Quando Renzi ha messo alla porta la vecchia guardia del partito gli animi dei suoi seguaci si sono letteralmente infuocati e dalla ex stazione fiorentina un urlo corale si è levato contro la minoranza: “Fuori, Fuori”, le parole riecheggiate.
Il primo atto della fine del Pd è andato in scena. Ora non resta che aspettare l’esito del referendum: se vincerà il “Si” Renzi sarà il capo indiscusso, avrà mano libera a tutto campo con il potere di fare una volta per tutte piazza pulita contro chi gli ha sempre messo i bastoni tra le ruote.
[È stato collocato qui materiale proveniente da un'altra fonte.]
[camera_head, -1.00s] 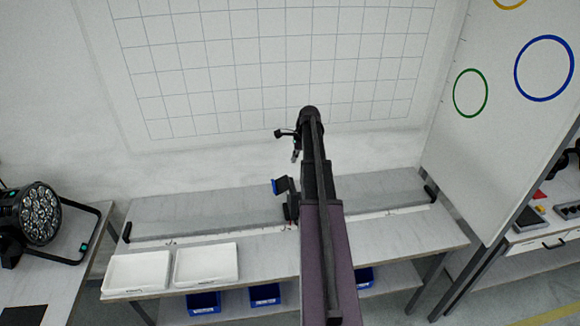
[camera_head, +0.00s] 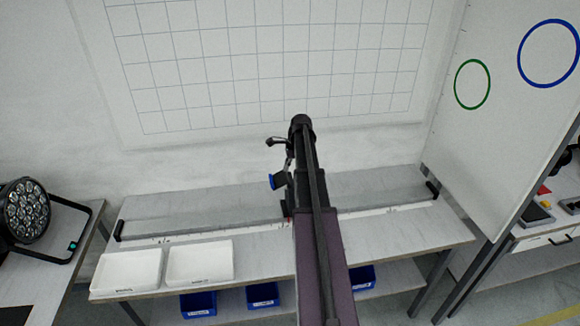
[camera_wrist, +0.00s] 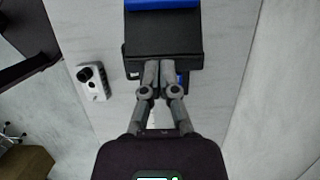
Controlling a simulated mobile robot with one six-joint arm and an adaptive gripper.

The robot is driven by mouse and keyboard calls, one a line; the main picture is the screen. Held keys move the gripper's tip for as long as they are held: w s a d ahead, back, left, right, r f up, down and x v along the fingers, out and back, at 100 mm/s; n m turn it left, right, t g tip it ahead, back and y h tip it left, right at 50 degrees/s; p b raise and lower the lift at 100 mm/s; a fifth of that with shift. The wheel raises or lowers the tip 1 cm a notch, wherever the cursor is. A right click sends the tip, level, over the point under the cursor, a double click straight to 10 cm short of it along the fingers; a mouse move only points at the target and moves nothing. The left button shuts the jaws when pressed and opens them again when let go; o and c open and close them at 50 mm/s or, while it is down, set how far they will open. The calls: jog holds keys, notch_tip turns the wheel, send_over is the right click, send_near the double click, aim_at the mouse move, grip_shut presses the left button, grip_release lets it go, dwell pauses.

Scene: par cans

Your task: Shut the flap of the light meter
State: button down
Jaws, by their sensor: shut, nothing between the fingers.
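A black boxy piece with a blue edge, which looks like the light meter (camera_head: 280,182) with its flap, stands on the long bench, partly hidden by my arm. In the wrist view it is a dark panel (camera_wrist: 163,33) with a blue strip (camera_wrist: 163,4) at the top and a smaller blue part (camera_wrist: 183,81) below right. The panel appears raised or tilted; its exact angle is unclear. My gripper (camera_wrist: 159,66) is shut and empty. Its fingertips overlap the panel's lower edge in the wrist view; I cannot tell whether they touch it.
A small white-and-black device (camera_wrist: 93,82) lies left of the panel in the wrist view. Two white trays (camera_head: 200,262) sit at the bench's front left. A stage light (camera_head: 27,212) stands on the left table. A whiteboard (camera_head: 500,110) rises at right. The bench (camera_head: 400,232) right of my arm is mostly clear.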

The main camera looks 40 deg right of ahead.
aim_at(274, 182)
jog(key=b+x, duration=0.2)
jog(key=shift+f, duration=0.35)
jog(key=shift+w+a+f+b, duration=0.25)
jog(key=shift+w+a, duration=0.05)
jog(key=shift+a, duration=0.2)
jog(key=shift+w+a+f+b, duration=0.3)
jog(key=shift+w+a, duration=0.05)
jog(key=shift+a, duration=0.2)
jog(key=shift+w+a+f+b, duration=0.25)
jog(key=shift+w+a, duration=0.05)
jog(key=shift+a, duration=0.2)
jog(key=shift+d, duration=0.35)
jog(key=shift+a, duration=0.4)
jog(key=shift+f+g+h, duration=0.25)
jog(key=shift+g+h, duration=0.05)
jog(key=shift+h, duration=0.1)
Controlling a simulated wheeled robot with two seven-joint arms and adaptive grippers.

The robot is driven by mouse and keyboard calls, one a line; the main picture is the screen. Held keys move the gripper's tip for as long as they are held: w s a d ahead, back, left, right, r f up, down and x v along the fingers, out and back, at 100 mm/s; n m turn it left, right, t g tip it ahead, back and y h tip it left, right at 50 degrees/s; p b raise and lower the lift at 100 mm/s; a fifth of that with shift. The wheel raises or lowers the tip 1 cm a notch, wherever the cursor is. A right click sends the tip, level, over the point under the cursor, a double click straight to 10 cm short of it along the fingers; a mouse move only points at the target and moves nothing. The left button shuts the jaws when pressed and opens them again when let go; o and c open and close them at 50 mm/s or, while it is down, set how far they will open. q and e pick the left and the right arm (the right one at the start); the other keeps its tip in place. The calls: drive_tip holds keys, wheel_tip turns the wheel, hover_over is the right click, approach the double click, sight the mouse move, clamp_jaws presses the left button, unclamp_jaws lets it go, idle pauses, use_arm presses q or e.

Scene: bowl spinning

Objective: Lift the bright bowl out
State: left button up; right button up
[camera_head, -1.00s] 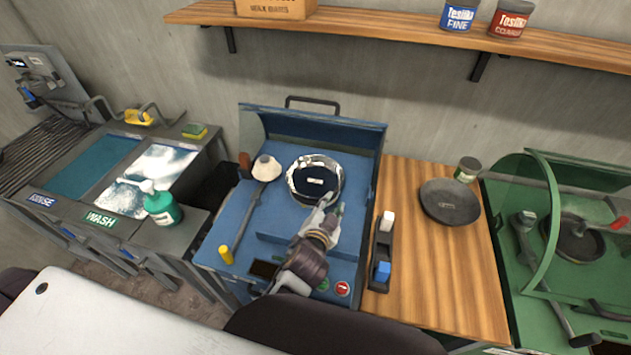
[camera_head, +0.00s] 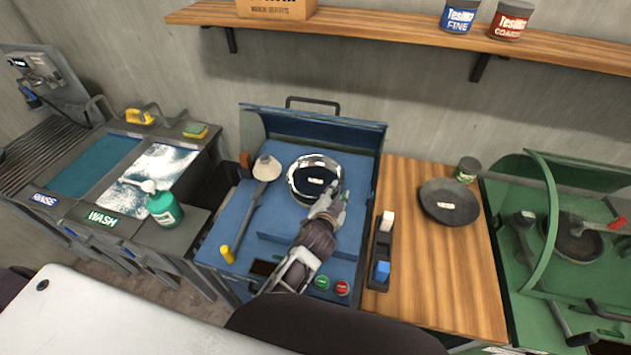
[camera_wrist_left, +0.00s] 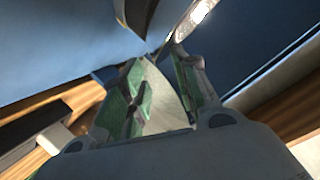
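The bright bowl (camera_head: 314,172), with a shiny rim and a dark interior bearing a small label, sits on the floor of the blue open-lidded station (camera_head: 280,225). My left gripper (camera_head: 338,200) reaches up from the front to the bowl's lower right rim. In the left wrist view, its green-padded fingers (camera_wrist_left: 157,65) are apart, with the bright rim of the bowl (camera_wrist_left: 190,20) just beyond the tips. I cannot tell whether a finger touches the rim. My right gripper is not in view.
A white-headed tool (camera_head: 267,168) lies left of the bowl. A dark pan (camera_head: 449,201) sits on the wooden counter (camera_head: 430,270) to the right. Wash tanks with a green bottle (camera_head: 164,209) stand left. A green hooded station (camera_head: 570,270) stands far right.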

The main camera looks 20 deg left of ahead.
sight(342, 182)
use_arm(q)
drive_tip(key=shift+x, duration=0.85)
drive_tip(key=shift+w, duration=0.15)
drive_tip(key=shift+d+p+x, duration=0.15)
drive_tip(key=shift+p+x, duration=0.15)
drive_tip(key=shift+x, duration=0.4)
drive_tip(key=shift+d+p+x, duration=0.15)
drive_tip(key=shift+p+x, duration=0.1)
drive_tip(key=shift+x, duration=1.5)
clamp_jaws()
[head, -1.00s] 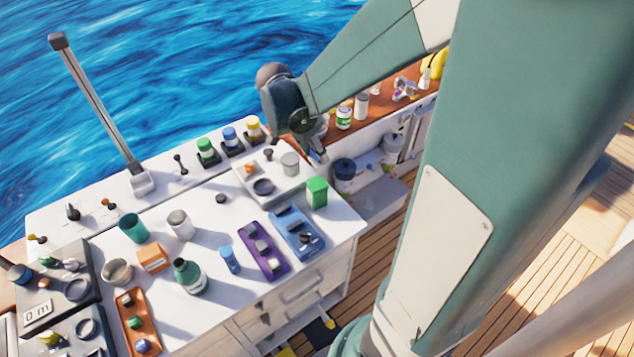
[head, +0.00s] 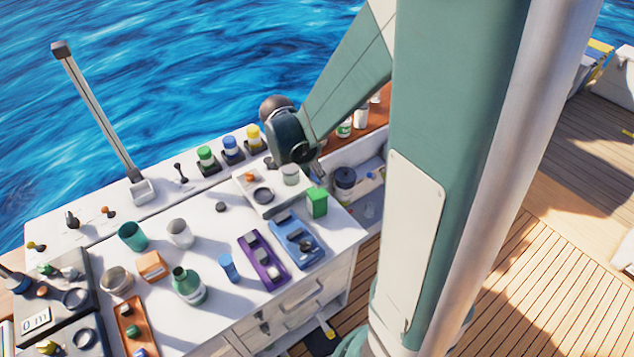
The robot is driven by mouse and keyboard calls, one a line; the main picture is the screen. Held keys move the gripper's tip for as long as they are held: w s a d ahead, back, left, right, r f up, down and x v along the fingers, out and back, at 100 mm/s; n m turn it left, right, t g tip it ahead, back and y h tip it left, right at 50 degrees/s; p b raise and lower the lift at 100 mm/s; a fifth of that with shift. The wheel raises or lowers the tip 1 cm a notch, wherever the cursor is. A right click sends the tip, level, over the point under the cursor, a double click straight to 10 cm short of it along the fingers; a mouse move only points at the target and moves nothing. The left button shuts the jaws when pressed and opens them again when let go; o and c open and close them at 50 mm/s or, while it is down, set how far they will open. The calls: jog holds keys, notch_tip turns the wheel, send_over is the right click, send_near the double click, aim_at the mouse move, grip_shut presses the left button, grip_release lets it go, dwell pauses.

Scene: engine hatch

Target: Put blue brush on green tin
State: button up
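A bright green upright box-shaped container (head: 317,203), which may be the green tin, stands near the right end of the white worktop. A jar with a green lid (head: 206,157) stands in the back row. The dark wrist of my arm is above the back right of the worktop, just behind and above the green container. My gripper (head: 315,172) is small and mostly hidden below the wrist. A small blue piece (head: 317,181) shows under it, just above the green container. I cannot tell whether this is the blue brush, or whether the fingers hold it.
A white tray (head: 281,208) with a dark ring and a grey cup is left of the green container. A blue tray (head: 312,253), a purple tray (head: 273,284), a blue cylinder (head: 228,267) and a green bottle (head: 187,284) stand in front. A tall post (head: 97,112) rises at the back left.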

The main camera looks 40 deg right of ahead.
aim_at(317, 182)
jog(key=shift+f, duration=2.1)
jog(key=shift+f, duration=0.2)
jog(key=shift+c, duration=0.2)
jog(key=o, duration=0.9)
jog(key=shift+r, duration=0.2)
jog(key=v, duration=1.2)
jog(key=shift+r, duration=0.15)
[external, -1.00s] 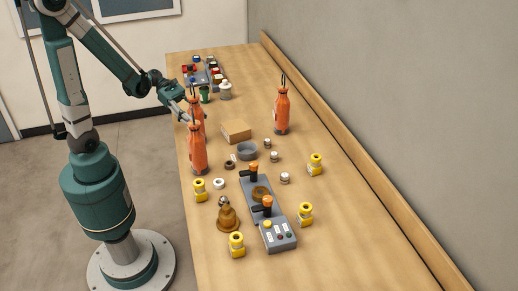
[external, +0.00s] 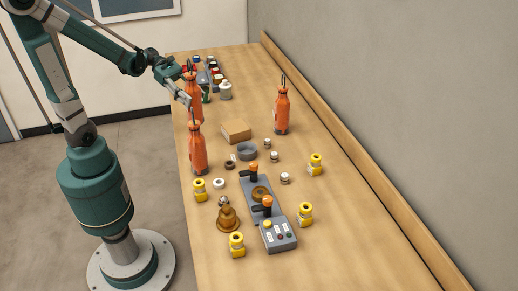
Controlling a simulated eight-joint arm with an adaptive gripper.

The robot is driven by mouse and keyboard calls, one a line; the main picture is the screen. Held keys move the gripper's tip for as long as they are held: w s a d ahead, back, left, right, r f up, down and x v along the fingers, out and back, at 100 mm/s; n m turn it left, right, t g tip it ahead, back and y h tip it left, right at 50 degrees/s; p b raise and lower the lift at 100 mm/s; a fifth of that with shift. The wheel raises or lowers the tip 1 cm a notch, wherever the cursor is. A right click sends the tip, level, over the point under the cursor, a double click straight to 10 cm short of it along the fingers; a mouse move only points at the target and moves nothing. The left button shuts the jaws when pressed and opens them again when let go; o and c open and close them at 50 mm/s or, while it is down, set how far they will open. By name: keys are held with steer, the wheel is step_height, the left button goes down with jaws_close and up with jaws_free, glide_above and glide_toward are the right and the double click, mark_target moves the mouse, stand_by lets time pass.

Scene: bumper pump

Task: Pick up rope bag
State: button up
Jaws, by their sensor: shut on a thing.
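Three orange rope bags with dark cord loops at their tops are in view. My gripper (external: 185,98) is shut on the back left rope bag (external: 194,104) and holds it upright, seemingly just above the table. Part of this bag is hidden by the gripper. A second rope bag (external: 197,152) stands upright just in front of it at the table's left side. A third rope bag (external: 282,114) stands upright to the right, apart from the others.
The wooden table (external: 345,235) also holds a cardboard box (external: 237,131), a grey ring (external: 246,151), joystick boxes (external: 279,236), a brass bell-shaped piece (external: 228,219) and several yellow fittings (external: 305,213). A wooden ledge and wall bound its right side.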

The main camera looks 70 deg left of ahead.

Botte fuori, fiSchi dentro alla settima edizione renziana
La storia si ripete e alla kermesse si è assistito all’imbarazzante cambio di casacca alla corte dei voltagabbana che facevano a gara per farsi belli agli occhi del nuovo padrone, Renzi, ovviamente, con la speranza di riceverne in futuro incarichi e prebende. Quanti insulti sono volati quando nel suo intervento il presidente del consiglio ha attaccato D’Alema, Bersani e il resto della vecchia guardia, leader che non molto tempo fa erano osannati dagli stessi capi bastone e dal resto degli attacchini oggi la “milizia di Matteo” schierata alla Leopolda. Più che di scissione, dunque, è la fine del Pd a cui Renzi, a conti fatti, non si è mai del tutto riconosciuto. Del resto cosa potrebbe avere in comune lui e la sinistra.
In platea una umanità eterogenea, quelli più attempati in cerca di un nuovo capo da servire e quelli più giovani saliti sul carro del vincitore ipnotizzati dal “processo rottamazione”. E tra questi ultimi non mancano coloro che inseguono la speranza di trovarsi una fonte di guadagno proprio attraverso la politica che paga sempre bene. E di esempi da seguire ce ne sono anche troppi in tutte le formazioni partitiche.